Deploro siempre la suerte de ‘Trinidad’, cuyo nombre verdadero es Ricardo Palmeras, compañero mío en la universidad Jorge Tadeo Lozano: estaba en la facultad de Economía y yo en la de Comunicación. Era célebre por su éxito con las mujeres y por pertenecer al círculo selecto de Andrés Pastrana, hijo del entonces presidente de la república, Misael Pastrana Borrero. En las noches de parranda ‘Trinidad’ pagaba las cuentas y al día siguiente Pastrana y sus amigos le reintegraban el dinero para cubrir la factura del banco. ¿Cuándo derivó todo eso en un torbellino demencial de sangre y plomo que segó millares de vidas humanas por todo el país?

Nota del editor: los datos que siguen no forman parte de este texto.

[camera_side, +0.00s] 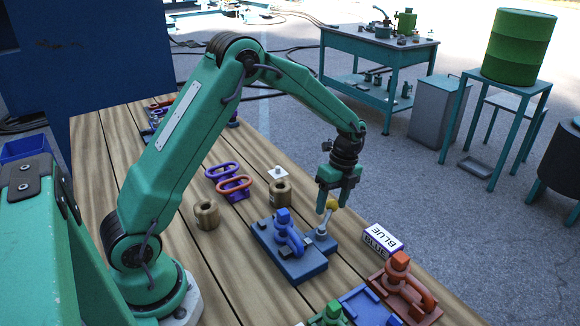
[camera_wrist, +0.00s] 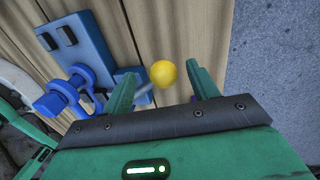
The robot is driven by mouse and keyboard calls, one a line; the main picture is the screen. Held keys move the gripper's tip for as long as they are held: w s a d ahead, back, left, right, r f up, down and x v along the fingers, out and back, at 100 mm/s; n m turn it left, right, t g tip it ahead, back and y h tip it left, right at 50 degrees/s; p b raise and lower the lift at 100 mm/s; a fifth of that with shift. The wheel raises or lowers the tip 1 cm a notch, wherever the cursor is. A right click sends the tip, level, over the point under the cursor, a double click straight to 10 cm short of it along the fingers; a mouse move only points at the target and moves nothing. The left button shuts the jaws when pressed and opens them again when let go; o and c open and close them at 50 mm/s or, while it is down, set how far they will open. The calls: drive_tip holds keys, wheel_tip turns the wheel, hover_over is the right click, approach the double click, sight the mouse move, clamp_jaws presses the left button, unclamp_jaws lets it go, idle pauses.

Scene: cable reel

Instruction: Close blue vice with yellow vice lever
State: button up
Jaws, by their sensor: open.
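The blue vice (camera_side: 290,250) stands on the wooden table in the side view, and its blue body also shows at the upper left of the wrist view (camera_wrist: 85,50). Its lever is a grey rod with a yellow ball knob (camera_side: 331,204), tilted up from a small blue block (camera_side: 321,241) at the vice's right end. My gripper (camera_side: 333,205) is above that end, pointing down, with its fingers at the height of the knob. In the wrist view, the yellow knob (camera_wrist: 163,73) lies between the two open green fingers, nearer the left one. I cannot tell whether a finger touches it.
A white box marked BLUE (camera_side: 382,238) stands right of the vice. A red vice (camera_side: 402,285) and a green one (camera_side: 330,314) are nearer the camera. The table edge is close on the right.

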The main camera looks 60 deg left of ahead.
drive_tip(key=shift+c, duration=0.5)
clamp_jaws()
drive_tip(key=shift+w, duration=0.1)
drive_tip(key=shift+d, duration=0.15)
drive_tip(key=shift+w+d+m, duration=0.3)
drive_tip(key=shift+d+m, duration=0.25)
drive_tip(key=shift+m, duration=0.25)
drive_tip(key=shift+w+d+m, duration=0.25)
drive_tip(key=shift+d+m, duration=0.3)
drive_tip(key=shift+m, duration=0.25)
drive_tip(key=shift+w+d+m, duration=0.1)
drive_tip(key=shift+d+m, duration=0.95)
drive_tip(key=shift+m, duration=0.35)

En septiembre del año 2000 me tropecé con un capitán retirado del ejército, Jorge Óscar Buitrago, y con un jefe guerrillero –rendido– del Ejército Popular de Liberación, Guillermo Alberto Cuéllar, cuyo nombre de guerra fue ‘Comandante Mecas’. El primero carecía de una pierna que perdió al caer en un campo minado y el segundo sobrevivía con una fractura de cráneo sufrida por un balazo de fusil que recibió durante una emboscada que le hizo la Policía. Ambos se conocieron en una borrachera, cuando ya estaban lisiados. Las mutilaciones de cada uno de los dos los atrajo y formaron una empresa espontánea y de buena voluntad, “Fe Paz”, sin más responsables que ellos mismos, para arrimarle el hombro a los demás mutilados de la guerra civil y, en una conversación de muchas horas que mantuve con ambos en una oficina del ministerio de Comunicaciones, descubrieron que habían estado combatiendo el uno contra el otro en un enfrentamiento armado que duró un día entero en la zona de Catatumbo, en límites con Venezuela, con decenas de muertos. El capitán recordó que esa vez peleó con un fusil Galil, de fabricación israelí, y el guerrillero con un FAL, belga, que ya había sido usado en la guerra civil de Nicaragua.

–Óscar –me dijo Cuéllar– entró al Ejército porque quería ser un general y yo a la guerrilla porque quería ser un héroe.

Ellos dos, como ‘Trinidad’ y ‘Jorge 40’ en la cárcel de Estados Unidos donde se reencontraron, o los paramilitares y los líderes de las FARC que se reunieron hace pocos días en una casa de los jesuitas en Bogotá a instancias del exministro Álvaro Leyva y del cura de Roux, echaron sus vidas a perder en la guerra, así como las de millones de personas inocentes y ahora, todavía con esperanzas, son los únicos que conocen a carta cabal el real y efectivo valor en que se debe estimar la paz.